Should I do the W-Trek as a guided tour?

Hell nah. This trek can very easily be done self-guided and it would be a complete waste of money to pay someone to guide you. But, as you can see, I’m pretty anti-tour, and the one advantage of tours is that they can sometimes get you camping spots last minute.

How early should I book campsites in Torres Del Paine?

Early as you can. I booked a few months in advance and there were already sites I couldn’t get, so we had to pivot. You can get away with booking last minute but it’s risky.

Where should I base from?

We based in Puerto Natales and stored our stuff at a hostel to cut our backpack weight. It’s two hours from the park and has direct shuttles in and out. Definitely recommend.

Can I rent gear?

Yes, and I recommend it. I rented all of my gear from the hostel in Puerto Natales. Not the fanciest stuff but it did the job and it was cheap.

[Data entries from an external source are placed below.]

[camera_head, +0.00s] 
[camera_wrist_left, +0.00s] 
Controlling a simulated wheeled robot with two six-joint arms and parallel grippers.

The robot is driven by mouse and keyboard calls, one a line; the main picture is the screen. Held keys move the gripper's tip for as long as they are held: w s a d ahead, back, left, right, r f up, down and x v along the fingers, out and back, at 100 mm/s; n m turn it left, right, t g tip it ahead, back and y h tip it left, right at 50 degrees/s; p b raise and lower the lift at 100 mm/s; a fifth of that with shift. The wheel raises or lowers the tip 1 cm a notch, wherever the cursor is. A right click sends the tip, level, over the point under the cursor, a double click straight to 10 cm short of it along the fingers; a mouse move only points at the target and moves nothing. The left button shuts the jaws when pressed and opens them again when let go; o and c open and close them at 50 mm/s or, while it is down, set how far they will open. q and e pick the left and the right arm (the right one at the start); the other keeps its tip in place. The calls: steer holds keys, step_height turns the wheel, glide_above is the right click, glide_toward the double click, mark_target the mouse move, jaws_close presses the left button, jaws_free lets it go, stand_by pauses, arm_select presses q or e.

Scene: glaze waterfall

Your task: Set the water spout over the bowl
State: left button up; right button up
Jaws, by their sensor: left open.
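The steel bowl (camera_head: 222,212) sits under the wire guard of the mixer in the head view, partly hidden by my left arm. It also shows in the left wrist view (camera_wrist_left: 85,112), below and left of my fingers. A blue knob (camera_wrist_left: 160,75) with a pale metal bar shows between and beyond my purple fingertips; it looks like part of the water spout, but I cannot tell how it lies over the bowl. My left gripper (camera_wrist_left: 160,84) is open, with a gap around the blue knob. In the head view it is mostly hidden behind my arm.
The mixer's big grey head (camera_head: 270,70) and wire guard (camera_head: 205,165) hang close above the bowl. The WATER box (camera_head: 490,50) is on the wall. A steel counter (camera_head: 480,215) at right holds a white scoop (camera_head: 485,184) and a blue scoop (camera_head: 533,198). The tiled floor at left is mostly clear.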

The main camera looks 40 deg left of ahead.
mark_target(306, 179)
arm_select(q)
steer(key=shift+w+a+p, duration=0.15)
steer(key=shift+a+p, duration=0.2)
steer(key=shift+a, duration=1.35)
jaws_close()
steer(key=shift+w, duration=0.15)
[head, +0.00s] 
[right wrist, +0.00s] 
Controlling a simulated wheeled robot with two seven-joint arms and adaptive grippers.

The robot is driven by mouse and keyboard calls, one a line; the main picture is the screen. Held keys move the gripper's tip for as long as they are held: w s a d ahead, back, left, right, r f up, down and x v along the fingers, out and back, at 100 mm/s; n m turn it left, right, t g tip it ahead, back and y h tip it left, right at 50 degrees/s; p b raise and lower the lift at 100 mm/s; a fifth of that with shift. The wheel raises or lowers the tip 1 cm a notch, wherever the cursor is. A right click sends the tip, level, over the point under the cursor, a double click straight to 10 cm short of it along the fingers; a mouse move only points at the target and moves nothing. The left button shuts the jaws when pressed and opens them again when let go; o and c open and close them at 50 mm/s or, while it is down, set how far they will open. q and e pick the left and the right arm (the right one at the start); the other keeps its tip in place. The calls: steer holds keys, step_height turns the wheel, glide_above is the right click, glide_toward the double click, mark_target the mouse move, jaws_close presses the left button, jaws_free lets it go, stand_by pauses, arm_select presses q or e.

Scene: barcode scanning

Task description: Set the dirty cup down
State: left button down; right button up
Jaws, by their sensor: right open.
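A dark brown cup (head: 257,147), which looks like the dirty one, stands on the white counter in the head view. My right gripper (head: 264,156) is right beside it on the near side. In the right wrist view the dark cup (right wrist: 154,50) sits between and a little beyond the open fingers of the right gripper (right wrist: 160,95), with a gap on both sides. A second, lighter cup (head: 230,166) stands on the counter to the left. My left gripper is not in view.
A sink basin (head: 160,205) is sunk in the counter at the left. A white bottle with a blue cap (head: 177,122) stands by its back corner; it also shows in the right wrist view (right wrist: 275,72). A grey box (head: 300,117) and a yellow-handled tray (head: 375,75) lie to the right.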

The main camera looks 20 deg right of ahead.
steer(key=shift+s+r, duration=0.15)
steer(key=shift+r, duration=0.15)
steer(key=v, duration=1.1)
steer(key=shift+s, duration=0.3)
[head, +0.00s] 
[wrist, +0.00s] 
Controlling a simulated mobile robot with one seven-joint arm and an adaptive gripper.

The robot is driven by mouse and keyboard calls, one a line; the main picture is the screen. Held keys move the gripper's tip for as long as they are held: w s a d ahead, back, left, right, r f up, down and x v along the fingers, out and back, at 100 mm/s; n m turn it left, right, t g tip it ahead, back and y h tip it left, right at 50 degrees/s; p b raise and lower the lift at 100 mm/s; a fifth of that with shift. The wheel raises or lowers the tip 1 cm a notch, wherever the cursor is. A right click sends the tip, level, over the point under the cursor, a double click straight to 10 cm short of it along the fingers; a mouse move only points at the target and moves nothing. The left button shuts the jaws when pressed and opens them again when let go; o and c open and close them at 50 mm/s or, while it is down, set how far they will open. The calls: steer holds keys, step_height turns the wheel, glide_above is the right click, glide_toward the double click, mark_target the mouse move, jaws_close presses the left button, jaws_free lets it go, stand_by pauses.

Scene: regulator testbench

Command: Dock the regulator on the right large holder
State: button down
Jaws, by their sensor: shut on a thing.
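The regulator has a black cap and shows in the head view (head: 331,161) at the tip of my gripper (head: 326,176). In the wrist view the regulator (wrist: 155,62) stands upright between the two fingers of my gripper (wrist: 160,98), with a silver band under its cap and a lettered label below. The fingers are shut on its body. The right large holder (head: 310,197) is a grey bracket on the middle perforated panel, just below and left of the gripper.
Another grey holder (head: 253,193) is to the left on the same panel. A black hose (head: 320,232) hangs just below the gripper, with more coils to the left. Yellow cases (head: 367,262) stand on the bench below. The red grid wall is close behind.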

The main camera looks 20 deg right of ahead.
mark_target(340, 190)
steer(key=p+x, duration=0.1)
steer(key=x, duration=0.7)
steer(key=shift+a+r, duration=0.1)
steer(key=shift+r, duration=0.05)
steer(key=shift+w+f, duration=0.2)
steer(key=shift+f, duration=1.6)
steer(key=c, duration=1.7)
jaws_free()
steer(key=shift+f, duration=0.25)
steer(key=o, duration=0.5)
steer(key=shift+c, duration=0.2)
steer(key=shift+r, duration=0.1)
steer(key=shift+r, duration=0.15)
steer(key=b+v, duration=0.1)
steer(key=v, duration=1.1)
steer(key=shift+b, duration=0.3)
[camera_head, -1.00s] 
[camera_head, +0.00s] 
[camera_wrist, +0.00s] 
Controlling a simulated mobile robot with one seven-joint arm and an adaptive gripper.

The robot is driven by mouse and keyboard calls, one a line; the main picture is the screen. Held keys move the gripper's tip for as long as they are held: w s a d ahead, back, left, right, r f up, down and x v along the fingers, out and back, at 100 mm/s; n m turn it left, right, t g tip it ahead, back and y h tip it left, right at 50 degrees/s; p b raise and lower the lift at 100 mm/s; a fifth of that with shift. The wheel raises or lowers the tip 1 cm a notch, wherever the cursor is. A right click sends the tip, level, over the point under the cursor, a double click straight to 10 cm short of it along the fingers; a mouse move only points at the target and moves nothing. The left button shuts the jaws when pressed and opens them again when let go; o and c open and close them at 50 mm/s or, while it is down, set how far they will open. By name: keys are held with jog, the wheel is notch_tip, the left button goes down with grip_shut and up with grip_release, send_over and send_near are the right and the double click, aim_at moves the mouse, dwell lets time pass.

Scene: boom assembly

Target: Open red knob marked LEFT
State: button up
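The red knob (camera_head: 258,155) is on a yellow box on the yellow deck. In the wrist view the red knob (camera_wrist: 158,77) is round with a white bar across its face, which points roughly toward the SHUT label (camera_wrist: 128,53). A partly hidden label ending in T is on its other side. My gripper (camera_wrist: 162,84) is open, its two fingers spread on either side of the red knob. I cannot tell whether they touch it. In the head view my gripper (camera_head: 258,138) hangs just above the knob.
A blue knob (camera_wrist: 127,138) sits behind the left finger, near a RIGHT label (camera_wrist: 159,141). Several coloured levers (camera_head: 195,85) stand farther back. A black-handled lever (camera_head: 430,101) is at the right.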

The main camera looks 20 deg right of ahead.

Do you need to train and prepare for the W-Trek?

No. You won’t experience altitude problems or technical trails. If you are in good enough shape to walk for hours at a time, you are good to go.

Are the refugios worth staying in?

No! There are different travel preferences, some lean towards luxury, and I get that. But I view hiking as an opportunity to get dirty, not shower, and be an animal. So, I say save your $200/night and be a dawg.

Personal Reflection: What the W-Trek Did For Me

I was off the grid for the whole five days. I think the lodges have Wi-Fi, but I didn’t want it.

I journaled, thought, and connected with travelers. I got pissed off during the trek a few times (my travel buddy can vouch—oops). I was in such a good mood in the following weeks due to the nature, community, and time offline.

The first shower in five days just hits different in terms of gratitude. Damn, I smelled bad (travel buddy can also vouch for that).

Conclusion: In Patagonia, Adventure Awaits

If the W circuit is on your bucket list (and it should be), there’s no better time to start planning. With the right preparation and mindset, this hike can be one of the most rewarding experiences of your life.

And if you can—do it all offline. Just disconnect and enjoy great nature and people.